Ongoing and future work aims to leverage this thin film templating/scaffolding strategy for synthesizing thin films on, or successfully transferring them to, porous supports for assessment for molecular separation capabilities. In addition, ongoing efforts are focused on elucidating how the size, functionality, and charge of the primary silica particles can be tailored in order to affect the assembly of ordered thin film templates of tunable particle coordination, and thereby identify a means for tuning pore topology in the replica pores.

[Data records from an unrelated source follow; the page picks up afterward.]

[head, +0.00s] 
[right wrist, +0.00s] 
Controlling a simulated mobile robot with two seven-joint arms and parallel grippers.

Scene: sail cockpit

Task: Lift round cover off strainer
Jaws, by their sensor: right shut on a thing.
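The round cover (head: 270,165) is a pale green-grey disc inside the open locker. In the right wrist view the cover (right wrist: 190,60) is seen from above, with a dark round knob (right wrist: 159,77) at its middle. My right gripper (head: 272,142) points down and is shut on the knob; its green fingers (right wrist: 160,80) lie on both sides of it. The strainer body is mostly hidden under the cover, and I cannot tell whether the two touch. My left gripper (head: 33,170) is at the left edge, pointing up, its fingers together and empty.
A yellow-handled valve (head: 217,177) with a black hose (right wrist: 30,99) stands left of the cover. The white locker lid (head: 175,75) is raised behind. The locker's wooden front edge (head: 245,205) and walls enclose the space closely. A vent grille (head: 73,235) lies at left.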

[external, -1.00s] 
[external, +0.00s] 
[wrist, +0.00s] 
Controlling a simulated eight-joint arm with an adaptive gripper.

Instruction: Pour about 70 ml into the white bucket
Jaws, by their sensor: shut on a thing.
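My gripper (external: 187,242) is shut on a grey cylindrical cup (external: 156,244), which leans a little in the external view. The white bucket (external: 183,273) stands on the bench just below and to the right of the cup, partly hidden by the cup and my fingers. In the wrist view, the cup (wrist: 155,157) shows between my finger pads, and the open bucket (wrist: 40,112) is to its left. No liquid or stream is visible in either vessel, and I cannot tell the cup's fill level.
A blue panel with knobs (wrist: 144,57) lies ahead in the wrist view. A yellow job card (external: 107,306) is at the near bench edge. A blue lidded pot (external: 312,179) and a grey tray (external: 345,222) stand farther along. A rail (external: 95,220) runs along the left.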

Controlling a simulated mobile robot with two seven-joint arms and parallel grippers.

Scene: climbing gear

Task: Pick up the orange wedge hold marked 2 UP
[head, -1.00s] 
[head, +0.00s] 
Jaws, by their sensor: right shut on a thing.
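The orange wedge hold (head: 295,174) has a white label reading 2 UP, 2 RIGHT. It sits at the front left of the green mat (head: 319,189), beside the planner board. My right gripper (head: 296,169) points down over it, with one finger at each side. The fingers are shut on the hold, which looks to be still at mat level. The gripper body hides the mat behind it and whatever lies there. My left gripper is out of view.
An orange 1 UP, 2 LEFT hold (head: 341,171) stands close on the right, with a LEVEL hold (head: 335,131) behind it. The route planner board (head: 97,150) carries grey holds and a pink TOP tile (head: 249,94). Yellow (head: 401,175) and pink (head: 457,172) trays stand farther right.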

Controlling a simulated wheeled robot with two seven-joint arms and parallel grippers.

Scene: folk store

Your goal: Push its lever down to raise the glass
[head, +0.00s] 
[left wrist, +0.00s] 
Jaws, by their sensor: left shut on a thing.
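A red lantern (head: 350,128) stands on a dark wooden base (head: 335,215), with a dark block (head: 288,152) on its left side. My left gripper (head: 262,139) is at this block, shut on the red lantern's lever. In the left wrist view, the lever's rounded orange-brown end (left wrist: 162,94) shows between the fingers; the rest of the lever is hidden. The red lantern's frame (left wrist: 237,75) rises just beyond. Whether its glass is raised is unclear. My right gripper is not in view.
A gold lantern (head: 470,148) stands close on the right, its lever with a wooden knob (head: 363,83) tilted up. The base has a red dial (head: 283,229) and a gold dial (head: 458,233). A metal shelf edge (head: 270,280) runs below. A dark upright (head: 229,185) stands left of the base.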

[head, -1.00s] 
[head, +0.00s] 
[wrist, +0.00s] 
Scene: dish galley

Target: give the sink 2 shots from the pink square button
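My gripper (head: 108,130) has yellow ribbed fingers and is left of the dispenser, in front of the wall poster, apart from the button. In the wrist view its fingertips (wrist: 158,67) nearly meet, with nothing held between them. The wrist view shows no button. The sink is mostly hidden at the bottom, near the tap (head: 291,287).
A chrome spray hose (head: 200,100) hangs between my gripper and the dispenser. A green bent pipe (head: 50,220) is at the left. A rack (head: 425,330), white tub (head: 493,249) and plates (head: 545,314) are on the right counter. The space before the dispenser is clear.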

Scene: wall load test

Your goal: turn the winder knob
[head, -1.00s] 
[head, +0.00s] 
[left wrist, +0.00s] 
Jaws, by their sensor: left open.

We believe that this templating strategy employing cheap and easily assembled silica nanoparticles represents a versatile approach to realizing films of a wide range of compositions. Future work will aim to exploit template chemistries to understand the role of the template in realizing other inorganic and crystalline thin films. Support through this ACS PRF grant has provided the resources to jump start a new project for the PI, and has proven critical for generating new insights and preliminary data as the basis for proposals having an expanded scope. The grant to date has supported one doctoral researcher and has provided the infrastructure for carrying out related research.